Has the Commissioner misconstrued his powers under s 3A?

33    I accept the Commissioner’s contention that the Oswals have misconstrued the reasons provided one behalf of the Commissioner in the solicitor’s letters dated 4 and 11 November 2015. There was no legal obligation on the Commissioner to provide any reasons for his decision. The Oswals do not suggest that a provision such as s 25D of the Acts Interpretation Act 1901 (Cth) had any application here. The Commissioner’s reasons are brief. I see no reason why those reasons should not be construed and understood by the well-established principle that even more formal reasons provided by administrative tribunals or decision-makers should not be read critically and with an eye for error (see, for example, Minister for Immigration and Ethnic Affairs v Wu Shan Liang [1996] HCA 6; (1996) 185 CLR 259 at 272).

34    The reference in the letter dated 4 November 2015 to the Oswals not being present in Australia should be viewed as a simple and indisputable statement of fact and not as some definitive statement on the part of the Commissioner (or his solicitors) that the Commissioner has no power to give an undertaking not to make a DPO unless the person seeking the undertaking is physically present in Australia.

35    I also accept the Commissioner’s contention that it was open to the Commissioner, in deciding not to grant the requested undertaking, that the Oswals were not in Australia and there was at least a possibility that they would not return.

36    Similarly, fairly read and construed, the correspondence from the Commissioner’s solicitors does not assert that the Commissioner refused to give the undertaking because he was of the view that such an undertaking would constitute an “unlawful fetter” on the exercise of his statutory power under s 14S. The second sentence in paragraph 4 of the letter dated 4 November 2015 (which is set out in [11] above) is an accurate characterisation of the Oswals request. It was plainly open to view their request that the Commissioner give an undertaking as asking the Commissioner to bind himself in relation to the possible exercise of his discretion under s 14S. As the Commissioner submitted, this was the very outcome which the Oswals were seeking in requesting the Commissioner to give the undertaking.

37    For these reasons, the foundation for the Oswals’ argument that the Commissioner misapprehended the scope of his powers under s 3A of the TAA is entirely misplaced.

Was the Commissioner’s decision unreasonable in a legal sense?

38    For the following reasons, the Oswals’ claims based on unreasonableness are also without substance.

39    It was correctly pointed out by Ms Kaur-Bains, who appeared for the Oswals, that the current leading authorities in Australia on this head of judicial review for jurisdictional error are the decisions in Li and Singh. The relevant principles established by those authorities may be summarised as follows.

The decision in Li

40    Li involved judicial review of a statutory discretionary power which was vested in the Migration Review Tribunal under s 363(1)(b) of the Migration Act 1958 (Cth) (the Migration Act) to adjourn a review by the tribunal from time to time.

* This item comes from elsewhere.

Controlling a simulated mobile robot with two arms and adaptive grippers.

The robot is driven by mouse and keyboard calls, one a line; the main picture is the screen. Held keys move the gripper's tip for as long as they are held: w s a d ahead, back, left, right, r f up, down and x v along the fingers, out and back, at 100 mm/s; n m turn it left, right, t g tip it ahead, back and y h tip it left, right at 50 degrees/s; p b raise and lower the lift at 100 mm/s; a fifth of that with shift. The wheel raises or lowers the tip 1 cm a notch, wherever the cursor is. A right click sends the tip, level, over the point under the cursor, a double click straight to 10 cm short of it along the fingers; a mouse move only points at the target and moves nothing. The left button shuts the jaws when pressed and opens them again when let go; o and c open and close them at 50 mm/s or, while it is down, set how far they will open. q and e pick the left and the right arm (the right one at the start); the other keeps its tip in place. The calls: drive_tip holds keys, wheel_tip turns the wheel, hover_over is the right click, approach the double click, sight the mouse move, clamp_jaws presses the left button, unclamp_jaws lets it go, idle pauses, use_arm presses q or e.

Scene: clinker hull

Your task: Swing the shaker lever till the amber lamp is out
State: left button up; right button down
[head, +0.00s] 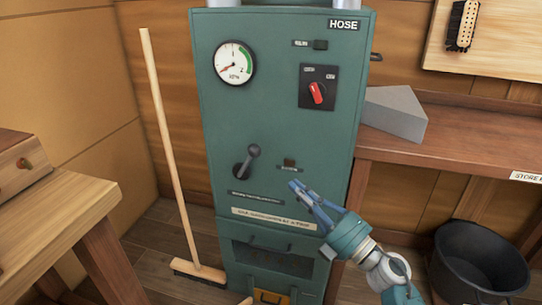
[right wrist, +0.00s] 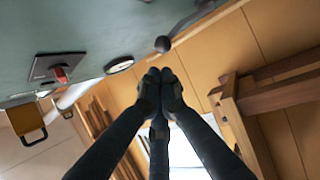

41    The plurality (Hayne, Kiefel and Bell JJ) held that there was a legal presumption that the legislature intended that such a statutory discretionary power be exercised reasonably (see also at [23]-[29] per French CJ and at [88]-[92] per Gageler J).

42    In determining the standard of reasonableness in such a case, the plurality held that it was not confined to the concept of “Wednesbury unreasonableness” as defined by Lord Greene MR in Associated Provincial Picture Houses Ltd v Wednesbury Corporation [1948] 1 KB 223. The plurality emphasised that the “legal standard of unreasonableness” in Australia is not limited to “what is in effect an irrational, if not bizarre, decision – which is to say one that is so unreasonable that no reasonable person could have arrived at it…” (at [68]).

43    The legal standard of reasonableness is the standard which is indicated by the true construction of the relevant statute. This serves to underline the central importance of construing the statute in determining whether or not an exercise of a statutory power is unreasonable in the legal sense (at [63] and [67]).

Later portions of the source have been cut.